Compensation for Interim Executives Part 2 – Various Types of Fees to Choose From
Success fees can be tied to any number of factors. We typically see these in two types of situations:
• The company wants to additionally incentivize the interim executive and adds a reasonable success fee to the normal base rate based upon target criteria
• The company’s budget is limited, and the base rate is reduced in exchange for a share in additional profits, revenues, or savings (i.e., additional cash flow as a result of the executive’s efforts/expertise)
Success fees don’t necessarily need to be tied to the top or bottom line. This structure depends very much on what the company’s goals are. We have seen success fees tied to increasing valuations, selling the company within a specific period, establishing a set number of strategic partners, closing a merger by a certain date, and so on.
The client example of June and the interim president, Sam, who increased the valuation of the company where he worked, was a great example of how success fees can work. Although the family board was not one hundred percent committing to selling, it was committed to increasing the company’s value in the event of an exit. With the goal of increasing the company’s value, Sam accepted a daily rate of one-half his usual fee, and in turn, accepted a success fee based on the increased valuation amount over what it was the day he arrived as their interim president.
The board obtained an initial valuation; Sam reviewed the valuation and accepted it. After sixteen months, and once the board was ready to start soliciting bids for the company, a second valuation was performed, and Sam received a success fee equal to 17 percent of the difference between the initial valuation and the new valuation. The difference in valuation was ten million dollars.
Both the board and Sam experienced a positive outcome, especially since the board did sell the company six months after the second valuation for more than $14 million more than the original valuation.
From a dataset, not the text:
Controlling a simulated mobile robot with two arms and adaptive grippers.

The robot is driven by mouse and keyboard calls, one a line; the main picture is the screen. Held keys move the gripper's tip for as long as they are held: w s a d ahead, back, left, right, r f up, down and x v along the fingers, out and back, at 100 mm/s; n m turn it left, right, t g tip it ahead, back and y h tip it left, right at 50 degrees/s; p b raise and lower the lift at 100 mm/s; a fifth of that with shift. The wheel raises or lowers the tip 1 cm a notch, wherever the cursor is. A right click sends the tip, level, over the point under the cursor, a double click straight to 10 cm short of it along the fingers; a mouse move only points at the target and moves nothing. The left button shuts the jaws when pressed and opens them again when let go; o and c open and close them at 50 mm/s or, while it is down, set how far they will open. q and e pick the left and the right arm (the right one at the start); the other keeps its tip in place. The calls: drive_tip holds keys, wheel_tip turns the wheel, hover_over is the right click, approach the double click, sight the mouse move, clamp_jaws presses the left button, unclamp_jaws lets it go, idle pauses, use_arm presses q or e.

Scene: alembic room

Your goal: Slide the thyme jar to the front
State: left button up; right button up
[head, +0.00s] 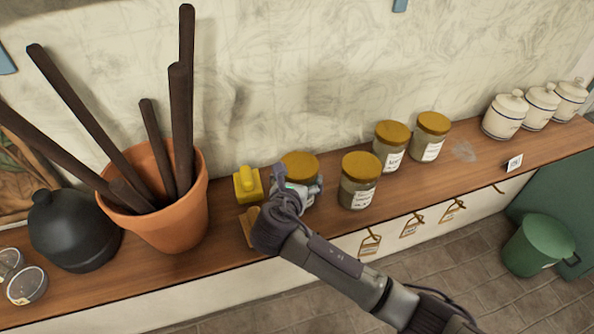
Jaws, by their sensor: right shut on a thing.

Finally, there is always the opportunity to combine pay with equity, provided the interim executive can impact the value of the company. Business is a living, moving target. The needs of a business can change daily. Businesses need the flexibility of outsourced expertise that can work within their specific situation and a contract that matches it. Never let the finances or logistics of the contract get in the way of the expertise you need to grow your company. There is always a way to work it out if you are both willing.
You can find part 1 here.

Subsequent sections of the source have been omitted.